OpenAccess 2.0 improved this somewhat by allowing a thread per cell
view,
but if a skill evaluation took place anywhere in there then the whole
thing
would have to be reduced back to a single thread. OpenAccess 2.2 is
rumored
to allow more threads per cell view, but with the skill bottleneck one
might
not get anywhere (unless, of course, skill is totally avoided in one's
database, but that's not likely in common databases).

I eventually wrote my own tool, and just
recently I parallelized the code by spatially splitting the layout
into
many
small pieces. I got a speedup of 29X on 32 processors in a distributed
system.

I suspect that speedup ignores the tedious linear translation of the
data
into the many pieces and back again.

No, this includes the load from disk (zip files as well). That's why it's
a
speedup of 29 and not 32. The I/O time can be fast compared to the
simulation/runtime, especially when the file is cached in memory. The
partitioning time is faster than the load time and can be pipelined with
the
load. The file can also be preprocessed to improve loading by using a
table
of contents (for GDSII). In some cases the load time is significant, and
that will limit performance. If the runtime is limited by disk I/O then
it's
damn fast.

That's better than what I would have normally expected. Good work.

That's why this parallel processing stuff is in my head right now. I
think the same kind of parallel algorithm could be applied to things
like
layout systhesis, place & route, DRC, LVS, etc. - anything that
involves
processing the entire layout without global dependencies. Some OPC
algorithms work like this.

Still got to worry about boundary conditions between the pieces.
Non-trivial.

I use overlapping partitions but the method of dealing with boundary
conditions depends on the application. In some cases it's easy and in
other
cases it's hard. It depends on whether the algorithm only needs to read
data
from adjacent areas or if it has to modify the data as well.

Yes, it's the updates along the boundary patches that are usually difficult
to deal with. Sheaf theory doesn't help much there. It's this additional
pass through the boundary area that often proves daunting since the udpate
cycle can propagate out beyond the originally chosen boundary area.

So that's why I think any of these types of
algorithms can be parallelized.

I agree. But it's still hard to do, and most programmers on this planet
are
clueless about how to do threading or setting up patching conditions
between
the parallelized pieces.

Yes, threads are especially difficult to port to some OSes (i.e.
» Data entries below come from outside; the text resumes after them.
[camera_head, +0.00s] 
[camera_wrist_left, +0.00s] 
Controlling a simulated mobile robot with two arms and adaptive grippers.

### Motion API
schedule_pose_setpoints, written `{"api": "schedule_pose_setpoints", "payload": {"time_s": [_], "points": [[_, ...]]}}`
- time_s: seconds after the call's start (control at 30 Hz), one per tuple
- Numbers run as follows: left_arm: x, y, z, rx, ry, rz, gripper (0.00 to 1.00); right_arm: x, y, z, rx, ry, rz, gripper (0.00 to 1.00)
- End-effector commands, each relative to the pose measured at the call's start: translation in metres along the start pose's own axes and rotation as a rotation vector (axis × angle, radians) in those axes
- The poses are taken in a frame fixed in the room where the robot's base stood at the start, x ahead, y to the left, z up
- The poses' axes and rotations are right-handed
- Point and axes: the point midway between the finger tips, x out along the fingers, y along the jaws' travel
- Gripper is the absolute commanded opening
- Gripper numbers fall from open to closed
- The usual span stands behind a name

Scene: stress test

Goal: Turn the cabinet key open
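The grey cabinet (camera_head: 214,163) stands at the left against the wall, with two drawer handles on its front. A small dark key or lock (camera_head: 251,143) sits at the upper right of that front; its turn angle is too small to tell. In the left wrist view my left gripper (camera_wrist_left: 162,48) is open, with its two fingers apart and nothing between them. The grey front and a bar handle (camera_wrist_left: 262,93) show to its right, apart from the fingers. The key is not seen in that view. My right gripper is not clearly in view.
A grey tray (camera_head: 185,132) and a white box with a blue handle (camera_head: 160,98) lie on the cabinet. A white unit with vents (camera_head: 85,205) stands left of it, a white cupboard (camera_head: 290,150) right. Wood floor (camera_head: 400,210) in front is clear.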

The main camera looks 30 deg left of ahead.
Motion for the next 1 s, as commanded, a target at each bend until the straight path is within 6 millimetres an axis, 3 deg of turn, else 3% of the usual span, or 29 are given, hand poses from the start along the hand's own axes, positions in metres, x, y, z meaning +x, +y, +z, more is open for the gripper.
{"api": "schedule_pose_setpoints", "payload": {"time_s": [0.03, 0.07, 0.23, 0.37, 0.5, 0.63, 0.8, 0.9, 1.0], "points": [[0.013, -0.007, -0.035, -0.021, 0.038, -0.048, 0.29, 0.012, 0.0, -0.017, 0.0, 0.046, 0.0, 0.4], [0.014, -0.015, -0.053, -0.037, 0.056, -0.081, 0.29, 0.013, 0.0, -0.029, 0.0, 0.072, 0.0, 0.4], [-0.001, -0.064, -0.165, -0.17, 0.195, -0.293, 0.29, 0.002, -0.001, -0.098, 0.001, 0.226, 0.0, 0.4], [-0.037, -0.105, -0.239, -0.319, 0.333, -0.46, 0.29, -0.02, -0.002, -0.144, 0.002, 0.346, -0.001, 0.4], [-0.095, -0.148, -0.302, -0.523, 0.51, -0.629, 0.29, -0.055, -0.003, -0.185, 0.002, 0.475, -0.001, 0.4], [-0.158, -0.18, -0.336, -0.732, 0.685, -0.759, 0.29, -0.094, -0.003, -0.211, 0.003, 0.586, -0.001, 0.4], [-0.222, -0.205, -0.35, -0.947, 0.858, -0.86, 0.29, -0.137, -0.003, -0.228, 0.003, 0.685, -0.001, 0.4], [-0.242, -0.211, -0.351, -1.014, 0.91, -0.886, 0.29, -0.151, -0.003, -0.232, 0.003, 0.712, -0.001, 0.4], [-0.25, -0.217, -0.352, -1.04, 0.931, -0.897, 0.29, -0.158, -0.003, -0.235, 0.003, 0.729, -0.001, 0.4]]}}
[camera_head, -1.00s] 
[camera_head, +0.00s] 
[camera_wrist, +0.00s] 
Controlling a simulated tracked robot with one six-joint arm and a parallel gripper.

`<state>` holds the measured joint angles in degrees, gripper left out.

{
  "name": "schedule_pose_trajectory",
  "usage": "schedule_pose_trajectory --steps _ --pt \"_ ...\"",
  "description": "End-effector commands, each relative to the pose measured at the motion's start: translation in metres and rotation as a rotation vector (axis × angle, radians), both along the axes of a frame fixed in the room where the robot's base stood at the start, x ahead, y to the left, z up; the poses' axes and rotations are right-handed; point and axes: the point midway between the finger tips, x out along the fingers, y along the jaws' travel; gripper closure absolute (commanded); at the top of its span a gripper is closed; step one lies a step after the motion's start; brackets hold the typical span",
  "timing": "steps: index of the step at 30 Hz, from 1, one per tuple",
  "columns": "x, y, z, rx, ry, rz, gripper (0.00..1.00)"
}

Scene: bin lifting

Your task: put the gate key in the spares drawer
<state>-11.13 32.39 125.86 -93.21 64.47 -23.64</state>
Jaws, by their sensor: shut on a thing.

Windows).
There are many machine/architecture specific bugs and shared memory is
messy. Distributed communication is even harder in some sense.

Time spent in mutexes is hideous, and bogs things down. Too fine a
granularity and no speedup is achieved.

I don't think you can use the Cadence
database though.

Yep. Or at least not directly. Typically translate the data into your
specialized data structures and then piece it back together again into
the
database. Fork and fold.

I wish Cadence GDSII streaming was faster. That would speed up the
translation.

It's gotten much faster with the 5.X series of software. The PIPO guys seem
to have done well there. Running truss on the process is enlightening to
see what's going on ;-)

It seems like some more specialized database might be
necessary.

Well, one could try OpenAccess 2.2 someday, but there's still that skill
issue in the way.

I've never used OpenAccess, but it sounds interesting to me.

Unfortunately, openness is a matter of money. You have to pay to download
the sources from SI2, and you never want to download OA2.1 since it is buggy
and simply doesn't work, so don't waste your money there (startups beware!).
Must be that axiom about every other release being worthwhile. Bad news is
that OA2.2, which is not available yet for download (when?), is rumored to
be completely alien to OA2.0, and so using it is like writing to a
completely different database from OA2.0.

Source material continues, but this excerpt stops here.